[What you will do] Do not carry the pictures over; copy every other part of the entries exactly.
[start]
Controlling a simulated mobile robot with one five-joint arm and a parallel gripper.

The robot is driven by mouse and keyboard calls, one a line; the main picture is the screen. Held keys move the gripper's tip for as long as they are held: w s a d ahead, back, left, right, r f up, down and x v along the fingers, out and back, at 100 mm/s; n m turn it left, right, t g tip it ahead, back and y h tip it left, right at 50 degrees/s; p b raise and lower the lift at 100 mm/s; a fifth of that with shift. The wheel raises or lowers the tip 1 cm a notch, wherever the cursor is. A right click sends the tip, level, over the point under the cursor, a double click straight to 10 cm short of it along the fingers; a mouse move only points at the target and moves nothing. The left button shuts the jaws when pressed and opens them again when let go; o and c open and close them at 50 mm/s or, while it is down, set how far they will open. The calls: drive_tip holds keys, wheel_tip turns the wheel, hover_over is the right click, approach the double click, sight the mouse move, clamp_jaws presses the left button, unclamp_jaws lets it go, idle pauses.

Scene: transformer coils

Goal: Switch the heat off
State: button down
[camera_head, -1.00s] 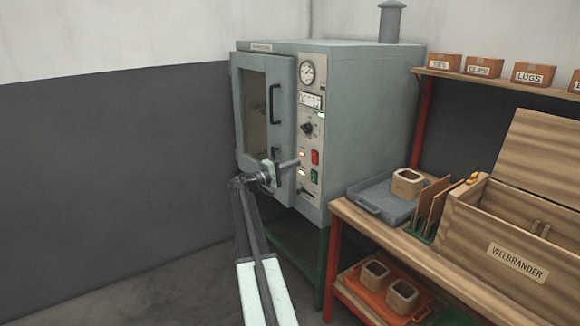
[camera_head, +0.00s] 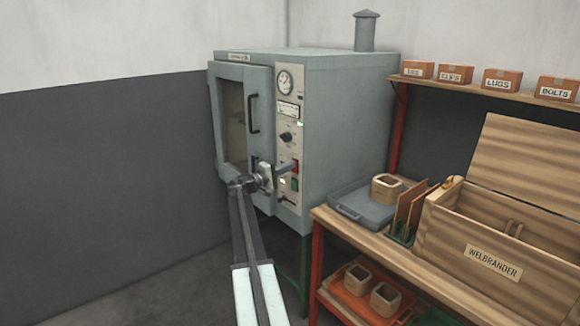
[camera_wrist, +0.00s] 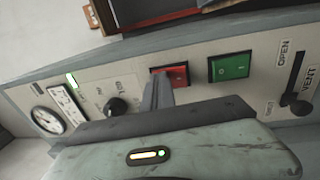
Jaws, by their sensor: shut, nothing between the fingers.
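The grey-green oven (camera_head: 345,110) stands against the wall, its door (camera_head: 230,85) closed or nearly so. Its pale control panel carries a red switch (camera_wrist: 178,75) and a green switch (camera_wrist: 230,66) side by side in the wrist view. In the head view the red switch (camera_head: 295,164) sits above the green switch (camera_head: 294,184). My gripper (camera_head: 290,167) is shut and empty, its tip at the red switch. In the wrist view the fingers (camera_wrist: 159,90) overlap the red switch's left edge; I cannot tell whether they touch it.
The panel also has a gauge (camera_wrist: 47,120), a dial knob (camera_wrist: 116,106) and a vent lever (camera_wrist: 297,103). A workbench (camera_head: 340,222) with a grey tray (camera_head: 352,203) and a wooden box (camera_head: 480,235) stands to the right. Floor at the left is clear.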

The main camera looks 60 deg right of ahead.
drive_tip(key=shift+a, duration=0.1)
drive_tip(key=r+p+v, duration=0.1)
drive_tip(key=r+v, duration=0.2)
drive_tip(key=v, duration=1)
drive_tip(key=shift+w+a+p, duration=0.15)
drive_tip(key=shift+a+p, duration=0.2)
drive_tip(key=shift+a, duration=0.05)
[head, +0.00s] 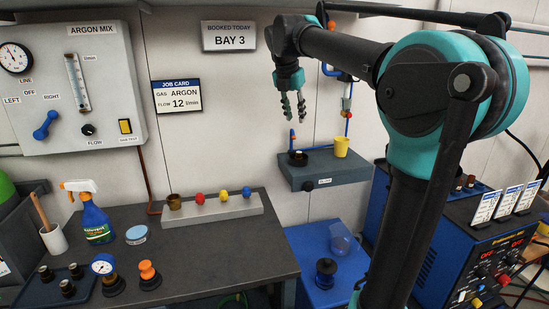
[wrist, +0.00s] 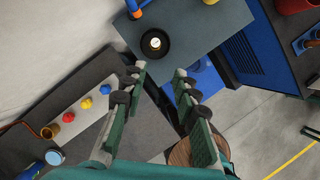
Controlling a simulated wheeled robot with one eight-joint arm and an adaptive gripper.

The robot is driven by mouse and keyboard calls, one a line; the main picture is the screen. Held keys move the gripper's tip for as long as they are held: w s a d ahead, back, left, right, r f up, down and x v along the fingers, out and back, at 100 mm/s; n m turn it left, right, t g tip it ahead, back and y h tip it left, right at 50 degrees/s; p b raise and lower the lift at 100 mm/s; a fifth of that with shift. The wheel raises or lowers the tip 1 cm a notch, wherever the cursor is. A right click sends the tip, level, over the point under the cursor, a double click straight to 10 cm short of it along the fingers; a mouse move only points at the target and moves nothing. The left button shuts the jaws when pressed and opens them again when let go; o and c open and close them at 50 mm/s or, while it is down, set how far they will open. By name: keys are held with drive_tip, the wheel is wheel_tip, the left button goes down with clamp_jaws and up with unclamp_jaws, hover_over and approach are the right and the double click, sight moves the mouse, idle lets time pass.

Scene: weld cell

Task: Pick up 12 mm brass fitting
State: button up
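No size marking is readable, so I cannot tell which piece is the 12 mm brass fitting. A brass-brown cylindrical piece (head: 175,201) stands at the left end of a light grey rack; it also shows in the wrist view (wrist: 68,117). Several small dark fittings (head: 67,288) stand on a dark tray at the bench's front left. My gripper (head: 293,108) hangs in the air above the small wall shelf, fingers downward. In the wrist view my gripper (wrist: 160,74) has its fingers apart with nothing between them.
The wall shelf (head: 318,177) holds a black round holder (head: 298,158) and a yellow cup (head: 341,146). The rack (head: 232,210) also holds red, blue and yellow knobs. A spray bottle (head: 95,218), gauge (head: 103,266) and orange-topped piece (head: 149,274) stand on the bench. The bench's right part is clear.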

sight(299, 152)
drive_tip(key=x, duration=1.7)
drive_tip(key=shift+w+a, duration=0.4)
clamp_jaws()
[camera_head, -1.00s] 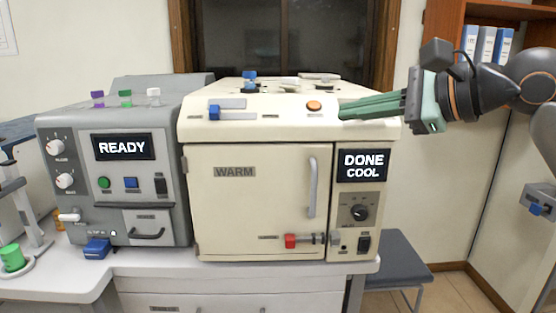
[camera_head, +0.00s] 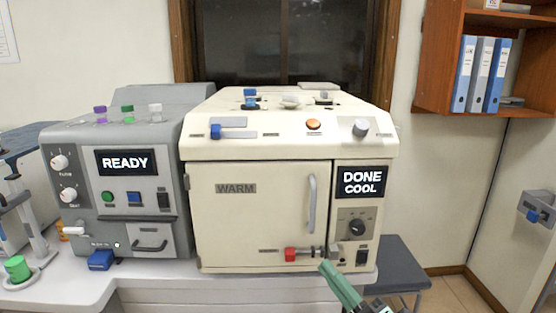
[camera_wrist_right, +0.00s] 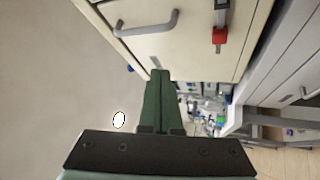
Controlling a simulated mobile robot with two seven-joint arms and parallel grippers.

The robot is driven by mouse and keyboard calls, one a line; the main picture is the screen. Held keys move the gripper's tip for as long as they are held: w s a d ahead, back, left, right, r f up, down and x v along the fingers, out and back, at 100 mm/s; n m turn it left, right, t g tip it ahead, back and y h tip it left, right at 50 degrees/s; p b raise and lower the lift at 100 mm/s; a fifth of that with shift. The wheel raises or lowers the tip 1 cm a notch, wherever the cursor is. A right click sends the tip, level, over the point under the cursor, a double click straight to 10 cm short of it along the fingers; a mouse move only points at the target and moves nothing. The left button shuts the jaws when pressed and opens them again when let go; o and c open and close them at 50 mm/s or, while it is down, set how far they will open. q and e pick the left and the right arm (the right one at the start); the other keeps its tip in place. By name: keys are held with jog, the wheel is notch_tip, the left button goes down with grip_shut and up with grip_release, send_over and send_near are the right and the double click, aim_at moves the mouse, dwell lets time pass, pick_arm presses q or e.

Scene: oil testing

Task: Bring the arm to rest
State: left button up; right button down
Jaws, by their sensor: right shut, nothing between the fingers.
[end]
[Worked answer]
Controlling a simulated mobile robot with one five-joint arm and a parallel gripper.

The robot is driven by mouse and keyboard calls, one a line; the main picture is the screen. Held keys move the gripper's tip for as long as they are held: w s a d ahead, back, left, right, r f up, down and x v along the fingers, out and back, at 100 mm/s; n m turn it left, right, t g tip it ahead, back and y h tip it left, right at 50 degrees/s; p b raise and lower the lift at 100 mm/s; a fifth of that with shift. The wheel raises or lowers the tip 1 cm a notch, wherever the cursor is. A right click sends the tip, level, over the point under the cursor, a double click straight to 10 cm short of it along the fingers; a mouse move only points at the target and moves nothing. The left button shuts the jaws when pressed and opens them again when let go; o and c open and close them at 50 mm/s or, while it is down, set how far they will open. The calls: drive_tip holds keys, wheel_tip turns the wheel, hover_over is the right click, approach the double click, sight the mouse move, clamp_jaws presses the left button, unclamp_jaws lets it go, idle pauses.

Scene: transformer coils

Goal: Switch the heat off
State: button down
[camera_head, -1.00s] 
[camera_head, +0.00s] 
[camera_wrist, +0.00s] 
Jaws, by their sensor: shut, nothing between the fingers.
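The grey-green oven (camera_head: 345,110) stands against the wall, its door (camera_head: 230,85) closed or nearly so. Its pale control panel carries a red switch (camera_wrist: 178,75) and a green switch (camera_wrist: 230,66) side by side in the wrist view. In the head view the red switch (camera_head: 295,164) sits above the green switch (camera_head: 294,184). My gripper (camera_head: 290,167) is shut and empty, its tip at the red switch. In the wrist view the fingers (camera_wrist: 159,90) overlap the red switch's left edge; I cannot tell whether they touch it.
The panel also has a gauge (camera_wrist: 47,120), a dial knob (camera_wrist: 116,106) and a vent lever (camera_wrist: 297,103). A workbench (camera_head: 340,222) with a grey tray (camera_head: 352,203) and a wooden box (camera_head: 480,235) stands to the right. Floor at the left is clear.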

The main camera looks 60 deg right of ahead.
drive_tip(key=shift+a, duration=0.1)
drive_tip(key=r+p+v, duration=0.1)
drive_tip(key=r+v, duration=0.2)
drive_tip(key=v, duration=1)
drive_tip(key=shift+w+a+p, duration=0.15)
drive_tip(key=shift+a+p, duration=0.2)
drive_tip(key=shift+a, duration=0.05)
[head, +0.00s] 
[wrist, +0.00s] 
Controlling a simulated wheeled robot with one eight-joint arm and an adaptive gripper.

The robot is driven by mouse and keyboard calls, one a line; the main picture is the screen. Held keys move the gripper's tip for as long as they are held: w s a d ahead, back, left, right, r f up, down and x v along the fingers, out and back, at 100 mm/s; n m turn it left, right, t g tip it ahead, back and y h tip it left, right at 50 degrees/s; p b raise and lower the lift at 100 mm/s; a fifth of that with shift. The wheel raises or lowers the tip 1 cm a notch, wherever the cursor is. A right click sends the tip, level, over the point under the cursor, a double click straight to 10 cm short of it along the fingers; a mouse move only points at the target and moves nothing. The left button shuts the jaws when pressed and opens them again when let go; o and c open and close them at 50 mm/s or, while it is down, set how far they will open. By name: keys are held with drive_tip, the wheel is wheel_tip, the left button goes down with clamp_jaws and up with unclamp_jaws, hover_over and approach are the right and the double click, sight moves the mouse, idle lets time pass.

Scene: weld cell

Task: Pick up 12 mm brass fitting
State: button up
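No size marking is readable, so I cannot tell which piece is the 12 mm brass fitting. A brass-brown cylindrical piece (head: 175,201) stands at the left end of a light grey rack; it also shows in the wrist view (wrist: 68,117). Several small dark fittings (head: 67,288) stand on a dark tray at the bench's front left. My gripper (head: 293,108) hangs in the air above the small wall shelf, fingers downward. In the wrist view my gripper (wrist: 160,74) has its fingers apart with nothing between them.
The wall shelf (head: 318,177) holds a black round holder (head: 298,158) and a yellow cup (head: 341,146). The rack (head: 232,210) also holds red, blue and yellow knobs. A spray bottle (head: 95,218), gauge (head: 103,266) and orange-topped piece (head: 149,274) stand on the bench. The bench's right part is clear.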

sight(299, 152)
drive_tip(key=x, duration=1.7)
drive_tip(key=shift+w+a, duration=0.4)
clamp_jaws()
[camera_head, -1.00s] 
[camera_head, +0.00s] 
[camera_wrist_right, +0.00s] 
Controlling a simulated mobile robot with two seven-joint arms and parallel grippers.

The robot is driven by mouse and keyboard calls, one a line; the main picture is the screen. Held keys move the gripper's tip for as long as they are held: w s a d ahead, back, left, right, r f up, down and x v along the fingers, out and back, at 100 mm/s; n m turn it left, right, t g tip it ahead, back and y h tip it left, right at 50 degrees/s; p b raise and lower the lift at 100 mm/s; a fifth of that with shift. The wheel raises or lowers the tip 1 cm a notch, wherever the cursor is. A right click sends the tip, level, over the point under the cursor, a double click straight to 10 cm short of it along the fingers; a mouse move only points at the target and moves nothing. The left button shuts the jaws when pressed and opens them again when let go; o and c open and close them at 50 mm/s or, while it is down, set how far they will open. q and e pick the left and the right arm (the right one at the start); the other keeps its tip in place. By name: keys are held with jog, the wheel is notch_tip, the left button goes down with grip_shut and up with grip_release, send_over and send_near are the right and the double click, aim_at moves the mouse, dwell lets time pass, pick_arm presses q or e.

Scene: oil testing

Task: Bring the arm to rest
State: left button up; right button down
Jaws, by their sensor: right shut, nothing between the fingers.

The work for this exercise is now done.